L’Autorité de la concurrence a par ailleurs établi que Groupe Canal Plus n’avait pas respecté les seuils de diffusion quantitatifs en matière de programmation sportive (manquement au cinquième alinéa de l’engagement 22). Les contenus se sont limités au seul football, aux seules périodes de championnat et Groupe Canal Plus n’a pas alimenté la chaîne en « matches phares » à hauteur de ce que ce prévoyait l’engagement (pour plus de détails , se reporter aux pages 28 à 31)

Prenant en compte l’ensemble de ces éléments, l’Autorité a estimé que TPS Star ne pouvait plus être qualifiée de « chaîne premium » (manquement à l’engagement 21).

  • La baisse d’attractivité des chaînes cinéma

Si les obligations quantitatives de diffusion ont été respectées, les obligations générales de maintien de la qualité des trois chaînes de cinéma TPS Cinéstar, TPS Cinétoile, TPSCinéCulte ne l’ont pas été (manquement au 1er alinéa de l’engagement 22). La modification du statut des chaînes et de leur positionnement a abouti à les rendre beaucoup moins attractives en termes de contenus, ceux-ci étant principalement constitués de films anciens.

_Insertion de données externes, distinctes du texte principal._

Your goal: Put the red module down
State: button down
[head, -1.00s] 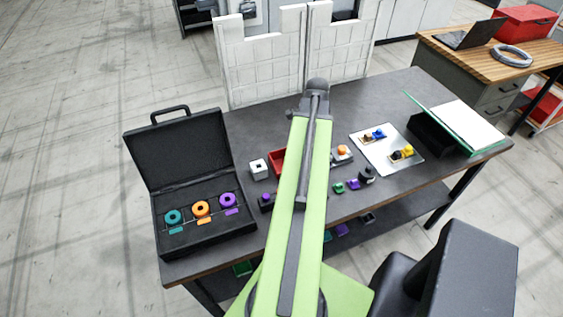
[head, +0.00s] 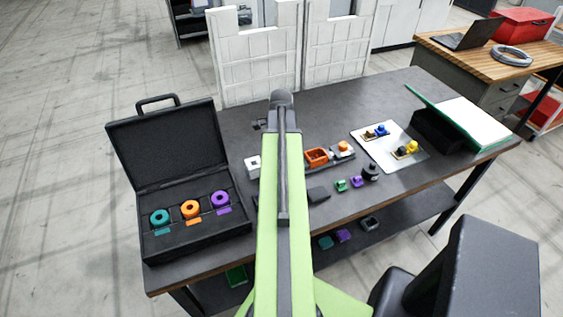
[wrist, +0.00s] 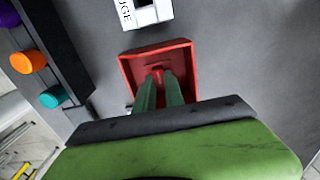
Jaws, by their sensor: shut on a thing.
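The red module (wrist: 187,57) shows in the wrist view as a square, open-topped red shape with a small red post in its middle. My gripper (wrist: 158,76) reaches down inside its rim, with its two green fingers shut on that post. The fingers and the dark gripper body hide its near part. I cannot tell whether its underside touches the table (head: 360,105). In the head view, my arm hides both the module and the fingertips.
A white gauge block (wrist: 148,12) lies just beyond the module. An open black case (head: 165,245) with coloured rings stands on the left. An orange tray (head: 317,157), small green and purple pieces and a light plate (head: 400,160) lie on the right. Bare table lies behind them.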

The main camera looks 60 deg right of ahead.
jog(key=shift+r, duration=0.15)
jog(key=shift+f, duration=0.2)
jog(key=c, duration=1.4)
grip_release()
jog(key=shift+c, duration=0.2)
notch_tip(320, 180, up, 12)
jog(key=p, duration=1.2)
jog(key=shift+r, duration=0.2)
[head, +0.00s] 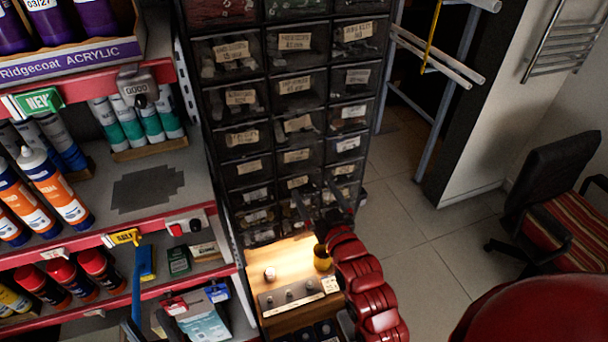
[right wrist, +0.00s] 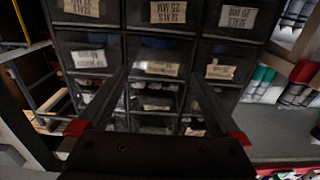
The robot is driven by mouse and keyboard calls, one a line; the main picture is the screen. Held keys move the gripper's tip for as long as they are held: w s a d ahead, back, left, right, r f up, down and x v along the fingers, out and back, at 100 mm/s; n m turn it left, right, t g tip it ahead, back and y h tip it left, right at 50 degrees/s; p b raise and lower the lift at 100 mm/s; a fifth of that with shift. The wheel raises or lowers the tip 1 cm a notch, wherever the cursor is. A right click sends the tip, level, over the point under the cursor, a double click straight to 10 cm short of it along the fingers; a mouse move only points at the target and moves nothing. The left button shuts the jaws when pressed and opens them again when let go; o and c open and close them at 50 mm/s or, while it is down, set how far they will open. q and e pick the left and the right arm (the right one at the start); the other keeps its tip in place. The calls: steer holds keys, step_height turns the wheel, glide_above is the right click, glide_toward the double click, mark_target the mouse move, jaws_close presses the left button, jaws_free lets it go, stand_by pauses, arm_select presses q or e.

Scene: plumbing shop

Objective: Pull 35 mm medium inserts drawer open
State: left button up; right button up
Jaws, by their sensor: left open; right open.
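A black cabinet of small clear-fronted drawers (head: 285,130) with paper labels fills the middle of the head view. The labels are too small or blurred to tell which drawer is the 35 mm medium inserts one. My right gripper (head: 318,190) is open and empty in front of the lower drawers. In the right wrist view, its two fingers (right wrist: 157,72) point at the middle column, one on each side of a labelled drawer (right wrist: 158,68). Whether they touch it cannot be told. All drawers that I can see look closed. My left gripper is not in view.
A lit wooden niche (head: 280,262) with small fittings lies below the drawers. Red-edged shelves (head: 160,215) of tubes and bottles stand close on the left. A striped chair (head: 555,205) is at the right, with clear tiled floor (head: 425,235) between.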

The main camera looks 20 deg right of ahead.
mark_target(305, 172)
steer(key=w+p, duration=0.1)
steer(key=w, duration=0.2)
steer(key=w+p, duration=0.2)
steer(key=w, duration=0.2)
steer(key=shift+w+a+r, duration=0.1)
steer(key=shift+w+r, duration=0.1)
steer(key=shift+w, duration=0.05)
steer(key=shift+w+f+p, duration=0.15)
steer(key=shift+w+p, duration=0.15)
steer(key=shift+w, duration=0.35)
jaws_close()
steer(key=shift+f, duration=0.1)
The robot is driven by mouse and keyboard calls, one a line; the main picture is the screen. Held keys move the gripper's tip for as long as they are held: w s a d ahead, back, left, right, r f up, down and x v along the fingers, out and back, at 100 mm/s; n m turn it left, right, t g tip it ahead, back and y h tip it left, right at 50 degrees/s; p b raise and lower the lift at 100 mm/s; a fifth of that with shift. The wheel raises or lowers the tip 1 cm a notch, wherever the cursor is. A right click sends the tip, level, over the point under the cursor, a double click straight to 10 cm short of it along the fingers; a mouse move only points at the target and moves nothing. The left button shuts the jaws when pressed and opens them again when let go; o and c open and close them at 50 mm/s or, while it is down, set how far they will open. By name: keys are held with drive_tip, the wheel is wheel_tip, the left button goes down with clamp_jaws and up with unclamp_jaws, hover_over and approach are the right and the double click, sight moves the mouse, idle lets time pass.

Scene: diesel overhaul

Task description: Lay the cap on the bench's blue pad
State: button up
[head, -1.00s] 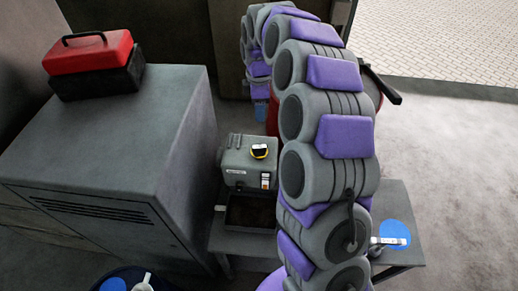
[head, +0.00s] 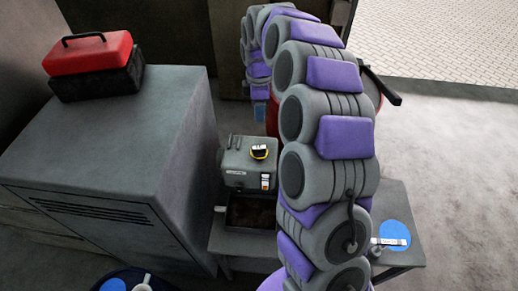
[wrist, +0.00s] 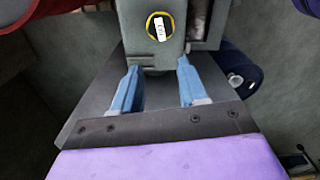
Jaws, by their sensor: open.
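The cap (head: 259,151), with a yellow ring and a white label on its dark face, is on top of the grey engine block (head: 236,166). The cap also shows in the wrist view (wrist: 159,26), at the top middle. My gripper (wrist: 157,84) is open, its two blue fingers apart with nothing between them. The cap lies beyond the fingertips, roughly in line with the gap. In the head view, my arm curves over and its end hangs behind the block. The blue pad (head: 393,231) is a round disc on the grey bench (head: 403,257), right of my arm, with a white label strip across it.
A grey cabinet (head: 110,150) stands left of the block, carrying a red and black toolbox (head: 92,65). A dark tray (head: 250,212) sits in front of the block. A red drum shows partly behind my arm.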

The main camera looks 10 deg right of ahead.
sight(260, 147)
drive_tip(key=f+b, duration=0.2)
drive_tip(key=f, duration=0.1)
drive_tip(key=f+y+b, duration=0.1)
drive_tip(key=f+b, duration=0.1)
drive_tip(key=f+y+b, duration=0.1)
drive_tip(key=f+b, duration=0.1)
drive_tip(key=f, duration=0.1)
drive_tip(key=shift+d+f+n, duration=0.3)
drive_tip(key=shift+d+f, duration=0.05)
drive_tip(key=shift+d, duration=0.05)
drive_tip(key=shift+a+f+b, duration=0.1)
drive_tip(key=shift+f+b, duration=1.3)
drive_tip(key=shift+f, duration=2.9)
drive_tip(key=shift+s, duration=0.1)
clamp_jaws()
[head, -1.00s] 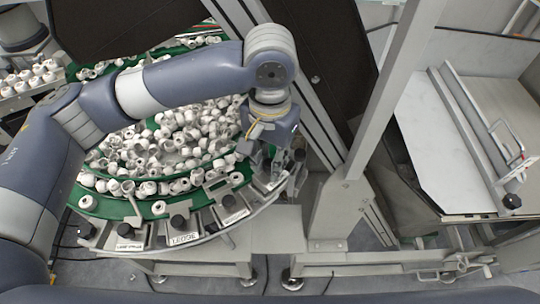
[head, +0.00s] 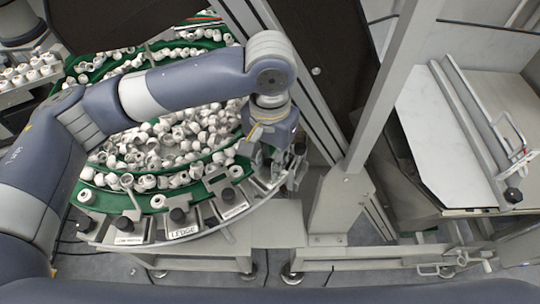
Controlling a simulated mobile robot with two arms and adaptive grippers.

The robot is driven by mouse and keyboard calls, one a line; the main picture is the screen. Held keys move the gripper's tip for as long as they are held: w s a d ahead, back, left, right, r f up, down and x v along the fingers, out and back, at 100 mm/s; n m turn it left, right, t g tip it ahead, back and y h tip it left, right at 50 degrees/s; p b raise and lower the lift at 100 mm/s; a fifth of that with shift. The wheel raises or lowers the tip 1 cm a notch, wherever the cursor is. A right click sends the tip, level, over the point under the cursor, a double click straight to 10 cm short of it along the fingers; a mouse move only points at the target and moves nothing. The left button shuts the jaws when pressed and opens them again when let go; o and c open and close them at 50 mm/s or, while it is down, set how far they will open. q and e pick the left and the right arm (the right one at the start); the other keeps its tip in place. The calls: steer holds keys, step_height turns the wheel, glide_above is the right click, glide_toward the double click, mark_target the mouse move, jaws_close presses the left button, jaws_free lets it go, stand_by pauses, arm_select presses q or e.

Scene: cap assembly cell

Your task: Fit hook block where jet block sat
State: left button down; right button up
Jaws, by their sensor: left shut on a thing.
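My left gripper (head: 266,160) points down over the right end of the row of stations on the front rim of the round green-and-grey table. It is shut on a small part that is mostly hidden by the fingers and too small to name. I cannot tell whether that part touches a station. The stations carry black knobs, such as one at the labelled LEDGE station (head: 184,229). I cannot pick out the hook block or the jet block by look. My right gripper is out of view.
Many white caps (head: 165,145) fill the round table. A grey upright post (head: 372,110) stands close to the right of my left gripper. A grey bench with a metal handle (head: 508,140) is at the far right. Another group of white caps (head: 30,70) is at the far left.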

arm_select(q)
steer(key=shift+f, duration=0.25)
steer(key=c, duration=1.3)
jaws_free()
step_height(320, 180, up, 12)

S’agissant par exemple de TPS Cinéstar, devenue CinéCinéma Star, celle-ci était avant la réalisation de l’opération une chaîne de cinéma de « première exclusivité ». Depuis le 31 mars 2007, la chaîne ne programme plus de films en « première diffusion » et en « première exclusivité ». Sa programmation est désormais exclusivement consacrée au cinéma des années 1980 et 1990, notamment français. Elle ne diffuse par ailleurs plus de films le samedi soir en début de soirée. CinéCinéma Star n’a donc ni le même positionnement, ni la même attractivité que TPS Cinestar avant la fusion.

(Pour plus de détails, se reporter aux pages 32 à 34)

  • La baisse de qualité des chaînes mises à disposition de Parabole Réunion

Cette baisse de qualité a pu être également observée pour l’île de La Réunion. Des engagements spécifiques avaient été imposés afin que Groupe Canal Plus garantisse la reconduction des contrats de distribution qui liaient TPS à Parabole Réunion avant l’opération, l’objectif étant que cette dernière puisse continuer à accéder à des chaînes attractives dans des conditions équivalentes à celles qui existaient avant la fusion. L’attractivité des chaines TPS Star et TPS Cinéstar (devenue CinéCinéma Star) s’est nettement dégradée pour les raisons exposées précédemment. Quant à la chaine TPS Foot, elle a également été vidée de son contenu (plus de matches phares de grands championnats, plus de diffusion en direct, plus de diffusion exclusive). (manquement à l’engagement 34). (Pour plus de détails, se reporter aux pages 34 à 37).


3. Groupe Canal Plus n’a pas respecté certains engagements concernant les relations avec les chaines indépendantes et tierces

Un certain nombre d’engagements avaient été souscrits par la nouvelle entité pour permettre aux distributeurs tiers d’enrichir leurs bouquets, en incluant des chaînes indépendantes attractives, dont il convenait d’assurer l’autonomie vis-à-vis de Groupe Canal Plus et la viabilité.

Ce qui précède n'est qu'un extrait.